▸ **Job**:
Write out, word for word, only the lines from the one containing "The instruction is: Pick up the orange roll" through the final line of the data.
○ ○ ○
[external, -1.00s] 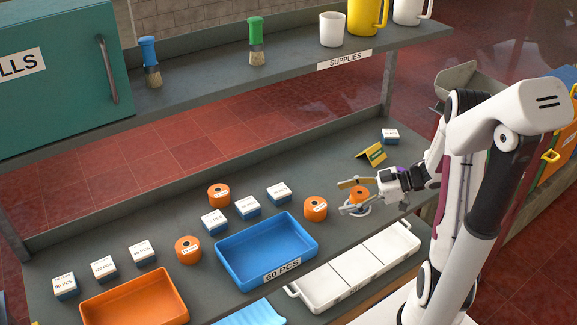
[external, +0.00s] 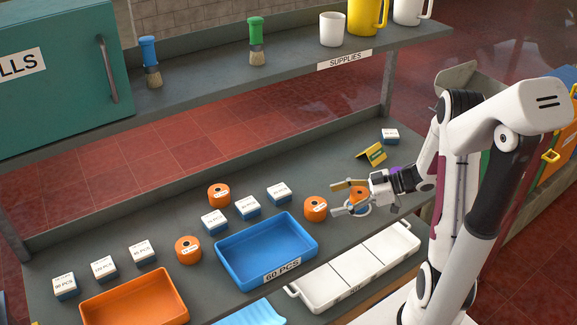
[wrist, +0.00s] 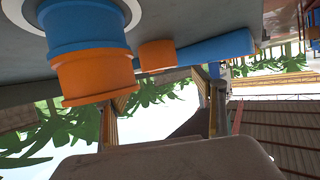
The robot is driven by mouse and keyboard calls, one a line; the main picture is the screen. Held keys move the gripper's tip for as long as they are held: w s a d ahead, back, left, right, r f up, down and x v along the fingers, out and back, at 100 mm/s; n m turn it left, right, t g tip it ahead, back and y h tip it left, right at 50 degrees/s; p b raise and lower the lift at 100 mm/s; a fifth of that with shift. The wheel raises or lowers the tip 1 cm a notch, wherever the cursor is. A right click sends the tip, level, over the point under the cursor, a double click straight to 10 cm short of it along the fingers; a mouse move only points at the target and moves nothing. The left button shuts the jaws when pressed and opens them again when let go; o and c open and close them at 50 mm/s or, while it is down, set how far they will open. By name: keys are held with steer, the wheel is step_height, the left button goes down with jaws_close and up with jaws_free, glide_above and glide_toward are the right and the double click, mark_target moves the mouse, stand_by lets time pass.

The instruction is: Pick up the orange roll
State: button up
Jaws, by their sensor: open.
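An orange roll (external: 359,192) with a blue lower part stands on a white disc on the grey bench, partly hidden by my gripper. My gripper (external: 334,199) is open, and its two fingers reach leftward past this roll in the external view. The wrist view appears upside down. In it the same roll (wrist: 90,75) is large at upper left, by the left finger's tip, and my gripper (wrist: 165,85) is empty. I cannot tell whether the roll is fully between the fingers. Other orange rolls stand at the left (external: 315,208), farther back (external: 218,195) and at front left (external: 188,250).
A blue tray (external: 305,255), an orange tray (external: 150,312) and a white divided tray (external: 405,239) lie along the front. Several small labelled boxes stand left, one (external: 279,193) near the rolls. A yellow sign (external: 371,154) stands behind my gripper. The shelf (external: 290,62) runs above the bench.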

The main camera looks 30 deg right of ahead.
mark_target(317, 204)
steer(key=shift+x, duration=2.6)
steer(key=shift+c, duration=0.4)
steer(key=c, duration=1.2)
○ ○ ○
▸ **Solution to this problem**:
The instruction is: Pick up the orange roll
State: button up
Jaws, by their sensor: open.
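An orange roll (external: 359,192) with a blue lower part stands on a white disc on the grey bench, partly hidden by my gripper. My gripper (external: 334,199) is open, and its two fingers reach leftward past this roll in the external view. The wrist view appears upside down. In it the same roll (wrist: 90,75) is large at upper left, by the left finger's tip, and my gripper (wrist: 165,85) is empty. I cannot tell whether the roll is fully between the fingers. Other orange rolls stand at the left (external: 315,208), farther back (external: 218,195) and at front left (external: 188,250).
A blue tray (external: 305,255), an orange tray (external: 150,312) and a white divided tray (external: 405,239) lie along the front. Several small labelled boxes stand left, one (external: 279,193) near the rolls. A yellow sign (external: 371,154) stands behind my gripper. The shelf (external: 290,62) runs above the bench.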

The main camera looks 30 deg right of ahead.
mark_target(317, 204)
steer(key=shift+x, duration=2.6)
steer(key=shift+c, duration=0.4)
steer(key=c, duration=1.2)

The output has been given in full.